Setelah semua suguhan itu disiapkan, lalu para penghuni rumah akan menyuarakan suara yang gaduh dengan memukul-mukul benda benda sehingga suara gaduh terdengar di sekitar rumah, demikian juga di banjar dibunyikan kulkul. Inilah yang disebut dengan ngerupuk yakni menggedor untuk membangunkan para bebhutan yang ada di pekarangan rumah. Dalam rangkaian itu juga dilakukan upacara mebuwu buwu yakni menyalakan prakpak serta nyimbuh (menyemburkan) mesui di sekeliling rumah. Suara gaduh, api prakpak dan mesui untuk memberitahukan kepada bhutakala bahwa mereka sudah disediakan makanan dan setelah itu agar bhuta kala  merasa puas lalu kembali ke tempat masing - masing dan tidak tinggal di pekarangan rumah, serta tidak mengganggu kehidupan manusia. Api prakpak juga sebagai peringatan bagi para bebhutan yang masih gentayangan akan terbakar oleh api ini. Demikian juga dengan mesui yang diyakini memiliki kekuatan untuk membakar bebhutan yang gentayangan.  
Dalam perkembangan belakangan ini, sarana ngerupuk lebih semarak dengan mengarak ogoh ogoh dalam perwujudan sebagai bhuta kala. Ogoh ogoh dipakai sebagai simbol para bhuta kala setelah dibangunkan lalu bergentayanagan nadah (menyantap) segehan dan minum minumannya, sehingga nantinya para bhuta kala menjadi senang dan tenang (somia), dan kemudian kembali ke tempatnya masing masing, tidak bergentayangan di lingkungan manusia. Sesuai dengan tujuan ngerupuk yakni nogdog / mugpug / nundun / membangunkan para bebhutan untuk menyantap hidangan yang telah disediakan, lalu somia.

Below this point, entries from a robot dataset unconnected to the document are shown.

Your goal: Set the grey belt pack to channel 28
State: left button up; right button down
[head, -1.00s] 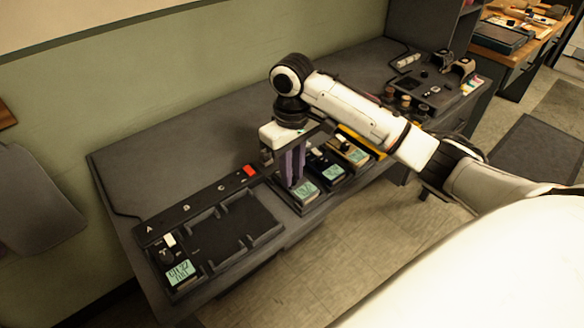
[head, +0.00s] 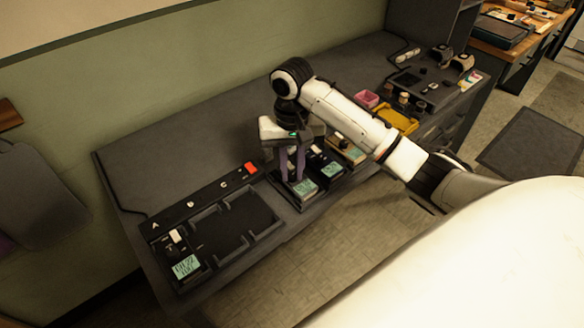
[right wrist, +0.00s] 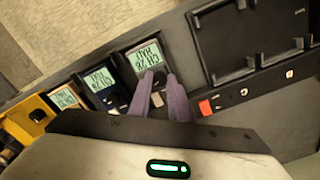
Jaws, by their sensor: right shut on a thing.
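The grey belt pack (head: 304,190) is the nearest of three packs in a row at the bench's front edge, its lit screen facing up. In the right wrist view the grey pack's screen (right wrist: 145,57) is upside down; its channel seems to start with 2, the second digit unclear. My right gripper (head: 292,177) points down at this pack, its purple fingers closed on the knob (right wrist: 157,98) behind the screen. My left gripper is not in view.
A dark blue pack (head: 328,170) and a tan pack (head: 350,151) stand close beside it. A rack (head: 262,243) with lettered slots lies to the left; another lit pack (head: 186,268) sits at its near left end. A yellow tray (head: 398,120) lies to the right. The bench behind is clear.

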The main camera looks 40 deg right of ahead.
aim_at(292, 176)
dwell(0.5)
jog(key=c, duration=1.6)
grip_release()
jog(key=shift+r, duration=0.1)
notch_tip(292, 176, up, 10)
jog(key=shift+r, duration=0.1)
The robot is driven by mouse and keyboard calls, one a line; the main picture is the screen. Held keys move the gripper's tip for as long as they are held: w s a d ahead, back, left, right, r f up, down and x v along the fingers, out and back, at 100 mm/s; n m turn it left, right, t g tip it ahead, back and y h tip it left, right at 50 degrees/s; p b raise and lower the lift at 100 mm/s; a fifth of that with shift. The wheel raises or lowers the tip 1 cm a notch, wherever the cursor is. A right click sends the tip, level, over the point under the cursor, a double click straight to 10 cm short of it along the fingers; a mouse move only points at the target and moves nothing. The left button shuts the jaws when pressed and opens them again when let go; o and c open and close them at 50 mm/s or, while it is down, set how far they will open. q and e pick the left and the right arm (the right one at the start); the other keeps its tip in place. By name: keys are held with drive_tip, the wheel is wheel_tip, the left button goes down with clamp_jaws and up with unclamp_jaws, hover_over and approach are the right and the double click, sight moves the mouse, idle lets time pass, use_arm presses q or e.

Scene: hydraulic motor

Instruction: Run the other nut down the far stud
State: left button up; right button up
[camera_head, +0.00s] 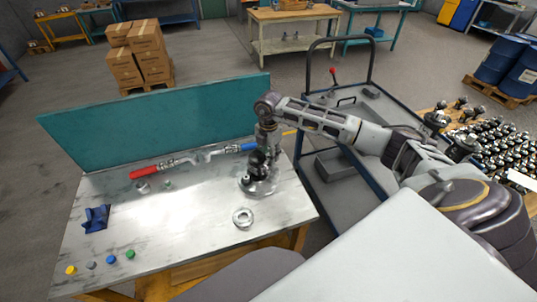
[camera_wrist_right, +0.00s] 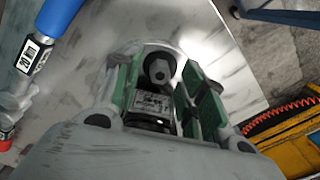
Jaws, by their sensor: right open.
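The dark hydraulic motor (camera_head: 258,168) stands upright on a round metal base (camera_head: 262,187) near the right end of the bench. My right gripper (camera_head: 265,150) is over it, pointing down. In the right wrist view its green-padded fingers (camera_wrist_right: 158,75) are open, one on each side of the motor (camera_wrist_right: 152,103). A dark round part with a grey, hex-looking face (camera_wrist_right: 160,70) shows between the fingertips. I cannot tell whether it is the nut or whether a finger touches it. The studs are too small or hidden to make out. My left gripper is not in view.
A loose metal ring (camera_head: 243,217) lies in front of the motor. A red-handled valve (camera_head: 145,173) and a blue handle (camera_head: 240,147) lie toward the back panel (camera_head: 165,125). The bench middle is clear.

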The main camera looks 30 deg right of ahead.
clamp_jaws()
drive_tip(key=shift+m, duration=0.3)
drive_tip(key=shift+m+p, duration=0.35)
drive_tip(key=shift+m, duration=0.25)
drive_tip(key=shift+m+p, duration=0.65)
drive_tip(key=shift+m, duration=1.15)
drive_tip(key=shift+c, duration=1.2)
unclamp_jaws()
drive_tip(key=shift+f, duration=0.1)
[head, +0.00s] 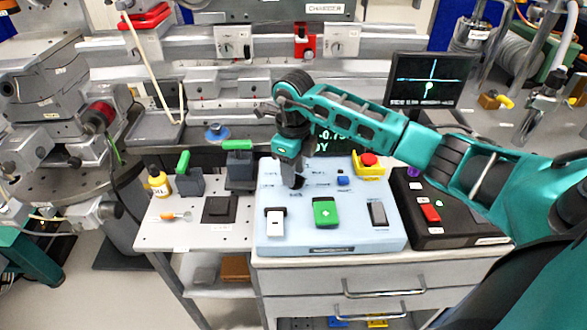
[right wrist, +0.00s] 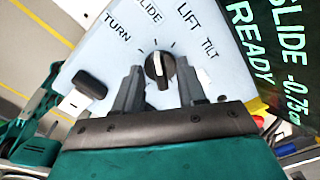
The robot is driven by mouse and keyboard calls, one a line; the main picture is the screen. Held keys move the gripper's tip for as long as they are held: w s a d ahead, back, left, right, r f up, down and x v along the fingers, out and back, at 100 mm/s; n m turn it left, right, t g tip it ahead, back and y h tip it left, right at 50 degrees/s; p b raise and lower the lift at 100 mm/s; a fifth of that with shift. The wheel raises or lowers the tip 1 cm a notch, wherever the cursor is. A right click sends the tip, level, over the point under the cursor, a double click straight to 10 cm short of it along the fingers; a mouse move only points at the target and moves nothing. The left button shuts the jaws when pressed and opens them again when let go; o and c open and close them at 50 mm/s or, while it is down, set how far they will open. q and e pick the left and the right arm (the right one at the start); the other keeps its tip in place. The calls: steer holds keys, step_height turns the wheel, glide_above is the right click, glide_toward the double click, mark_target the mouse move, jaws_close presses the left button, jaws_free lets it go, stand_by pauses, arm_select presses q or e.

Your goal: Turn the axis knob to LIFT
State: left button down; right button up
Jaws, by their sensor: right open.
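The axis knob (right wrist: 160,70) is a black round knob with a white pointer line, on a pale blue panel (right wrist: 95,60). The labels TURN, SLIDE, LIFT and TILT stand around it, and its line appears to point toward SLIDE. My right gripper (right wrist: 159,84) is open, with one finger on each side of the knob; contact cannot be told. In the head view my right gripper (head: 294,180) points down at the panel's back left and hides the knob. The screen (right wrist: 265,50) behind reads SLIDE, -0.75 and READY. My left gripper is out of view.
On the panel are a white switch (head: 275,222), a green button (head: 325,212) and a grey switch (head: 378,213). A red emergency button (head: 369,160) stands at its back right. A black box (head: 428,225) is to the right; a yellow bottle (head: 159,182) stands left.

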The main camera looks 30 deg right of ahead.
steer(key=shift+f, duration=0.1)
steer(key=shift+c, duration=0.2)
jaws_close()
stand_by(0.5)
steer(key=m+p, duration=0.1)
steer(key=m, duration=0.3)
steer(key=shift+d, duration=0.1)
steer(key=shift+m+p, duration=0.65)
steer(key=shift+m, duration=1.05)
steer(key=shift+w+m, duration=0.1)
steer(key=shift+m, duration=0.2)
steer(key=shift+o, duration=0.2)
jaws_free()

Yang benar adalah ogoh – ogoh berwujud bhutakala saat pengrupukan, bukan berbentuk dewa dewa apalagi bentuk kontenporer. Sebab belakangan banyak yang berteori bahwa “kok bhuta kala yang diusung? Itu kan kekuatan jahat” Demikian komentarnya. Pendapat ini membuat rancu serta membingungkan anak muda dalam membuat ogoh ogoh. Mereka yang berpendapat demikian mungkin tak paham akan hakekat dari pengerupukan serta sejarah munculnya ogoh ogoh.
Ogoh ogoh berwujud bhuta kala yang mesti diarak saat ngerupuk. Karena hal ini didasari atas hakekat pengrupukan yakni prosesi nyomia bhutakala yang tadinya angkara murka berenergi negatif, akan berubah menjadi positif dan bertindak sebagai pelindung manusia dan alam sekitarnya. Ini didasari atas konsep bhuta ya dewa ya. Artinya bahwa antara bhutakala dan dewa sejatinya adalah satu. Bhuta kala akan dapat memberikan perlindungan bagaikan dewa apabila sudah somia, demikain juga dengan dewa akan murka berwujud bhuta apabila manusia tak menjalankan ajaran darma.
Dengan telah dilakukan upacara pemarisuda bhuana agung dan bhuana alit, bhuta kala sudah somia, maka manusia dapat melakukan catur brata keesokan harinya dengan tentram damai, sehingga tercipta kedamaian jasmani rohani. Inilah hakekatnya kenapa Nyepi diawali dengan rangkaian melis, mecaru, meprani, dan ngerupuk. (Kand.)